= Your goal =
Scan the data below and pick out the lines containing the word "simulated".

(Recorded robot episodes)
►

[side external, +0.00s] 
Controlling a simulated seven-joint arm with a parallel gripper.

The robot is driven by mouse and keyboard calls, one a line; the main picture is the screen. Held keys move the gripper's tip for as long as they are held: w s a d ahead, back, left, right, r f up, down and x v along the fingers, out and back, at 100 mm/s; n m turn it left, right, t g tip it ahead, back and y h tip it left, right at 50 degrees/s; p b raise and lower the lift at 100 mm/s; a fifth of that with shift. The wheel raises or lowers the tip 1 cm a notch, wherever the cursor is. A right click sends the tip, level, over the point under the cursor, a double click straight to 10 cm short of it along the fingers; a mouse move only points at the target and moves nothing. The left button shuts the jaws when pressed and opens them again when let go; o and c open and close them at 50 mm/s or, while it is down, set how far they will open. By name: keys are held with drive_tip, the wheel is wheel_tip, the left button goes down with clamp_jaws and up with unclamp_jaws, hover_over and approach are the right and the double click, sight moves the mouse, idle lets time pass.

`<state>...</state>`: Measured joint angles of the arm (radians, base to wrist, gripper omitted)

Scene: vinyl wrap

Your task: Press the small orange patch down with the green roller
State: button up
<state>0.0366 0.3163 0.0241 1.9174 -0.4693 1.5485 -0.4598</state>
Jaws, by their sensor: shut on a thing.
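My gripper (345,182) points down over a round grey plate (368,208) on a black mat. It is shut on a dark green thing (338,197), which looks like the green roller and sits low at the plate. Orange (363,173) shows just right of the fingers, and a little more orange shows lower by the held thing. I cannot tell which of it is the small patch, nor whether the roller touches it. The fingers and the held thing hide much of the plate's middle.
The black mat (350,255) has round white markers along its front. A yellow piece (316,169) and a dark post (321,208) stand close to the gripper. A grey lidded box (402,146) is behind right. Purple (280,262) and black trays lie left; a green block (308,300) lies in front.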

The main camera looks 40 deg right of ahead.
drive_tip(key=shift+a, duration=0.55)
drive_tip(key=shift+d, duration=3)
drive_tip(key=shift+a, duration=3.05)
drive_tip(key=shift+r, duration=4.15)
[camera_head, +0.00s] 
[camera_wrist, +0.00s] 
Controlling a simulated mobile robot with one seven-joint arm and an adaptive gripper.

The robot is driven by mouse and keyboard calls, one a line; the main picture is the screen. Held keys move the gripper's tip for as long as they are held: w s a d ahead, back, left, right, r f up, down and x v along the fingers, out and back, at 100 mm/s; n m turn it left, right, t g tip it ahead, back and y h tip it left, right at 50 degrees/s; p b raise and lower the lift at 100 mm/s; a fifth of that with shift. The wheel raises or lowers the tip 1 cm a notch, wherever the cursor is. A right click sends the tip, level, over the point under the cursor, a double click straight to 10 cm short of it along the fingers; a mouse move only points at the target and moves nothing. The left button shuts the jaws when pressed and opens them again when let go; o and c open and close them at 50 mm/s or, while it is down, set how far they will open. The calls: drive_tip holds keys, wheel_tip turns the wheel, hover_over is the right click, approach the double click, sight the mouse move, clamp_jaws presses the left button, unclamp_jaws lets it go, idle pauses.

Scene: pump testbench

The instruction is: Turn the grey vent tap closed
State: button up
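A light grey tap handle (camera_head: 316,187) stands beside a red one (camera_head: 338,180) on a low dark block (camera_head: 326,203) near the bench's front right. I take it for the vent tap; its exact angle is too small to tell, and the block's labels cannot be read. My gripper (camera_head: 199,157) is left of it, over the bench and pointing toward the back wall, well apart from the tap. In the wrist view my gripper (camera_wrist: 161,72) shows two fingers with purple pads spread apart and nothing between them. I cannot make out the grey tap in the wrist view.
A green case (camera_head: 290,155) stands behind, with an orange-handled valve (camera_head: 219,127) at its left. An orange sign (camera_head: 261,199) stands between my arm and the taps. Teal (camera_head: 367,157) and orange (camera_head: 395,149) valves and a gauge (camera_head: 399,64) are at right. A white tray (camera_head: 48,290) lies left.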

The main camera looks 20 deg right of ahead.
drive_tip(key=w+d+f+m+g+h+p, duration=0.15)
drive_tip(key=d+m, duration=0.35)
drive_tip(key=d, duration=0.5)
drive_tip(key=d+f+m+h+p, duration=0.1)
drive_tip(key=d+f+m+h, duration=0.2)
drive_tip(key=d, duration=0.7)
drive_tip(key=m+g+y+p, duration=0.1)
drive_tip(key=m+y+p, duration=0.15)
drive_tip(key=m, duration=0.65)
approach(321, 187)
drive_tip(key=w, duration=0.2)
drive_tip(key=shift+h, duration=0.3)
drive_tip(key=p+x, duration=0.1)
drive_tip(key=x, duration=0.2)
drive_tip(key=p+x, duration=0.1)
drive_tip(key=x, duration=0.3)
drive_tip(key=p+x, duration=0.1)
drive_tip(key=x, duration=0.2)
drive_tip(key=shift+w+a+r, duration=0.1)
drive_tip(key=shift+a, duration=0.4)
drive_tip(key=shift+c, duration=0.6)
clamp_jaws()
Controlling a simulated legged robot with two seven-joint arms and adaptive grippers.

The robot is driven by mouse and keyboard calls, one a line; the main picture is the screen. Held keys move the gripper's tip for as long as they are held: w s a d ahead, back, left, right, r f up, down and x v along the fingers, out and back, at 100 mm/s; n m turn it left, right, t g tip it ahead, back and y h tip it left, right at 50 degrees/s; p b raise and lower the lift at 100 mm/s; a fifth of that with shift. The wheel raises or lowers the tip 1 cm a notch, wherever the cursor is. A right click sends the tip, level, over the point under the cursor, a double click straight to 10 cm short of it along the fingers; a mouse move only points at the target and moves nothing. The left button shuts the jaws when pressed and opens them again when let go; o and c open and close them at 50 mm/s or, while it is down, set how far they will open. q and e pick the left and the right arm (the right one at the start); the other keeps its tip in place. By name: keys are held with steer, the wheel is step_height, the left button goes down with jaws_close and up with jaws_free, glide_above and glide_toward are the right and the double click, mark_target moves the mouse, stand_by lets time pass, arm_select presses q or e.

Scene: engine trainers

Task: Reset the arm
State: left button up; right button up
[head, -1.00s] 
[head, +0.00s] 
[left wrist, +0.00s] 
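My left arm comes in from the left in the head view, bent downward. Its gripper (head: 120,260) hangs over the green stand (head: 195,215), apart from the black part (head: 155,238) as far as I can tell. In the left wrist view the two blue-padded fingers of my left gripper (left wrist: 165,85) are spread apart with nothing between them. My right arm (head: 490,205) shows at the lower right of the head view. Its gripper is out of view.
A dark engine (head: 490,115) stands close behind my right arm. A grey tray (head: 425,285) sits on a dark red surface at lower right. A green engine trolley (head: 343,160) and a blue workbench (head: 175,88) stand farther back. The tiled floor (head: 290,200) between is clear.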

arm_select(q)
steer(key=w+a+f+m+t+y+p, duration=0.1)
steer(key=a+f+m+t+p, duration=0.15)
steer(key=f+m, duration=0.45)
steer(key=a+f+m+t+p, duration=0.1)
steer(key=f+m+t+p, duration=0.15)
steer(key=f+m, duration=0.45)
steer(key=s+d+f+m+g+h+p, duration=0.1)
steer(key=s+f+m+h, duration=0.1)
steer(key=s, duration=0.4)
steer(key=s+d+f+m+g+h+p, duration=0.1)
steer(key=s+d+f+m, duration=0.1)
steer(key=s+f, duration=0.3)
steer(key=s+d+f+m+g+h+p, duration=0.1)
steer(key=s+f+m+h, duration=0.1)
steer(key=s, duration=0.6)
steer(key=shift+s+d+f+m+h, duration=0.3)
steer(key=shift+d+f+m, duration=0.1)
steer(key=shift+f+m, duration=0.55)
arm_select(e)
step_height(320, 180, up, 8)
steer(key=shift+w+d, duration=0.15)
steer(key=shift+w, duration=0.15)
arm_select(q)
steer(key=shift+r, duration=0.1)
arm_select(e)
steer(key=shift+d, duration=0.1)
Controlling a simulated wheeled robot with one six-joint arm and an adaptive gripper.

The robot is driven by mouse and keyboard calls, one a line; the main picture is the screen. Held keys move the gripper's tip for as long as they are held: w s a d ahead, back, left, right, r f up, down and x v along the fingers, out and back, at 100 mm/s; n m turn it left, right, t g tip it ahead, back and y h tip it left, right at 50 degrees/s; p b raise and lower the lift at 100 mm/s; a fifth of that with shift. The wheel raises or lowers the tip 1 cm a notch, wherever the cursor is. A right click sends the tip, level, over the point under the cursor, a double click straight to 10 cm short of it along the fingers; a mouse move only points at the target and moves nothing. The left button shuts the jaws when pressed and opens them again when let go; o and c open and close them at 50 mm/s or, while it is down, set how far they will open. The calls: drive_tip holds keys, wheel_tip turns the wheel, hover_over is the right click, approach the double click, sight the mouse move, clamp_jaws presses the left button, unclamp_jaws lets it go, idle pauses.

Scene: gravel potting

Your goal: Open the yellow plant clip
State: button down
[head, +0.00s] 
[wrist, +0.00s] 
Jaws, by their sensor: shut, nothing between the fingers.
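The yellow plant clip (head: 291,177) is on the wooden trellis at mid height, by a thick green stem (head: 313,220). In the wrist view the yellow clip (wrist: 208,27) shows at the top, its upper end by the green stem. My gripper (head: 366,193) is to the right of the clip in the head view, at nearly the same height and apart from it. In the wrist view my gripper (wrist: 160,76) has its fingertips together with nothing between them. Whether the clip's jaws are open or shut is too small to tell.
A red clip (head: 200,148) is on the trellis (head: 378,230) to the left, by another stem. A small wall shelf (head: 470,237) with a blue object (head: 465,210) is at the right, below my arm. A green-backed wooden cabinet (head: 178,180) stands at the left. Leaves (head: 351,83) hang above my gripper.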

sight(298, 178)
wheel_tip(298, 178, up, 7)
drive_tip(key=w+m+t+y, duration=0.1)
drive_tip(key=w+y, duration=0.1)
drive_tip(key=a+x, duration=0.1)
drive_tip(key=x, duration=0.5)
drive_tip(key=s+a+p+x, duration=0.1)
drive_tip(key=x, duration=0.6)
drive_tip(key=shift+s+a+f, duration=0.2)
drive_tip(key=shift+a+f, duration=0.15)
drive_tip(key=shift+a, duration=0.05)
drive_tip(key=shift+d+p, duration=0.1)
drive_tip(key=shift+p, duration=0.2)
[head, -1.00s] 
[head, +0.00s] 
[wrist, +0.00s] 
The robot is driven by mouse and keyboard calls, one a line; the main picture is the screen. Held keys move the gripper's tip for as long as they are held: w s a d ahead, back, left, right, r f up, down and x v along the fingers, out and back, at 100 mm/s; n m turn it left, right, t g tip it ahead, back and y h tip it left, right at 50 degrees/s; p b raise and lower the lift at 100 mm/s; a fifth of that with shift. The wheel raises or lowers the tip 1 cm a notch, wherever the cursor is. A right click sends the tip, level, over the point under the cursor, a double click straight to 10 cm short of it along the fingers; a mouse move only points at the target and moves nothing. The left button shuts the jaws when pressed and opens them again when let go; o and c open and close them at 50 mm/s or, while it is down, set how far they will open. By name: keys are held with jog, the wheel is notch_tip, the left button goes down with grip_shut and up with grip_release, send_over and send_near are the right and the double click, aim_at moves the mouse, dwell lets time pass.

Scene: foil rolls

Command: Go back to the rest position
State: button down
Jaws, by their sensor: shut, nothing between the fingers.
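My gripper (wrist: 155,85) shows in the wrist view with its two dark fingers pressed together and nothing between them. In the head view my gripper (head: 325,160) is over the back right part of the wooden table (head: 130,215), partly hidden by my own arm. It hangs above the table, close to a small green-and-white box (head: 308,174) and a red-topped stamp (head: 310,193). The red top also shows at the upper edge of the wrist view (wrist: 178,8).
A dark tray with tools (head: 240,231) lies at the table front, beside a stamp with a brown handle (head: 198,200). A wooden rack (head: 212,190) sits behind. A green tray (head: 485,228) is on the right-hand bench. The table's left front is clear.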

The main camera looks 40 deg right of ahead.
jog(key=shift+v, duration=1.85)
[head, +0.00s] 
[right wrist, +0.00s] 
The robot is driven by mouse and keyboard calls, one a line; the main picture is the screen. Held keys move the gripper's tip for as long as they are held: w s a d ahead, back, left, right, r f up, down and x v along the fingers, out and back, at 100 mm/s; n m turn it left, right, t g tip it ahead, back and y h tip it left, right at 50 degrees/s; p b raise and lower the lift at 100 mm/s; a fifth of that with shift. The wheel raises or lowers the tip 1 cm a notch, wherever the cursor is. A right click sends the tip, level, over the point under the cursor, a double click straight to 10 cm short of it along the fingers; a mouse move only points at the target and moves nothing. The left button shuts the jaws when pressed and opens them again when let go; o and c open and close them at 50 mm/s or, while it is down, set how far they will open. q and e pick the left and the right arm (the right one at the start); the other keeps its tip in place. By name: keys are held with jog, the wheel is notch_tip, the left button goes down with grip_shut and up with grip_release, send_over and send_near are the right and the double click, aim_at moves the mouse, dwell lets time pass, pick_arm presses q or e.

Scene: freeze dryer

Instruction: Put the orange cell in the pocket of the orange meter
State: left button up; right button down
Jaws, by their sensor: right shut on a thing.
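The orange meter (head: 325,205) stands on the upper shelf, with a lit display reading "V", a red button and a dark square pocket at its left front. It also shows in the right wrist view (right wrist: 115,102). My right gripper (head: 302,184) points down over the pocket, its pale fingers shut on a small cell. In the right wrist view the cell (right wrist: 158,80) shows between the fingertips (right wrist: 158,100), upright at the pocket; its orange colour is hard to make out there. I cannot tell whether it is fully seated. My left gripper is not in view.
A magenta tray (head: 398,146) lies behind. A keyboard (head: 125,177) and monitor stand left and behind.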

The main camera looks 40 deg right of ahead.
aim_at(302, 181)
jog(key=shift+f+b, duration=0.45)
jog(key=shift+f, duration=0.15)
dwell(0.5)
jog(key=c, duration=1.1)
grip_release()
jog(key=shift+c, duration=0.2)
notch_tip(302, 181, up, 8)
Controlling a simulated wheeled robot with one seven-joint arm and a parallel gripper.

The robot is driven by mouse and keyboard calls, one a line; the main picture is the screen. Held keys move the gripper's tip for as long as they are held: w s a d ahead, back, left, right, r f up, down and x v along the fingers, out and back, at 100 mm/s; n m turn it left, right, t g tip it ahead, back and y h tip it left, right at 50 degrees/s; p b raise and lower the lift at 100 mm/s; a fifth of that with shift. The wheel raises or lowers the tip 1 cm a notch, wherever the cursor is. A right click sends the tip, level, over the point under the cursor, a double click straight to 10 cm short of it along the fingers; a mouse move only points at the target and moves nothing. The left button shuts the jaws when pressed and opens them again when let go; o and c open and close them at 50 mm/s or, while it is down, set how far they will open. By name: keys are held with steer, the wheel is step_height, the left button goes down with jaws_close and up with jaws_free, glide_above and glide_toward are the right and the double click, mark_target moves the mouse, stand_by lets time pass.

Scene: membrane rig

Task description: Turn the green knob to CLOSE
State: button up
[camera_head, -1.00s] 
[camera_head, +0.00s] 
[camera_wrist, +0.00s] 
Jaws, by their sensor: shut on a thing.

◄

= Correct response =
Controlling a simulated seven-joint arm with a parallel gripper.
Controlling a simulated mobile robot with one seven-joint arm and an adaptive gripper.
Controlling a simulated legged robot with two seven-joint arms and adaptive grippers.
Controlling a simulated wheeled robot with one six-joint arm and an adaptive gripper.
Controlling a simulated wheeled robot with one seven-joint arm and a parallel gripper.

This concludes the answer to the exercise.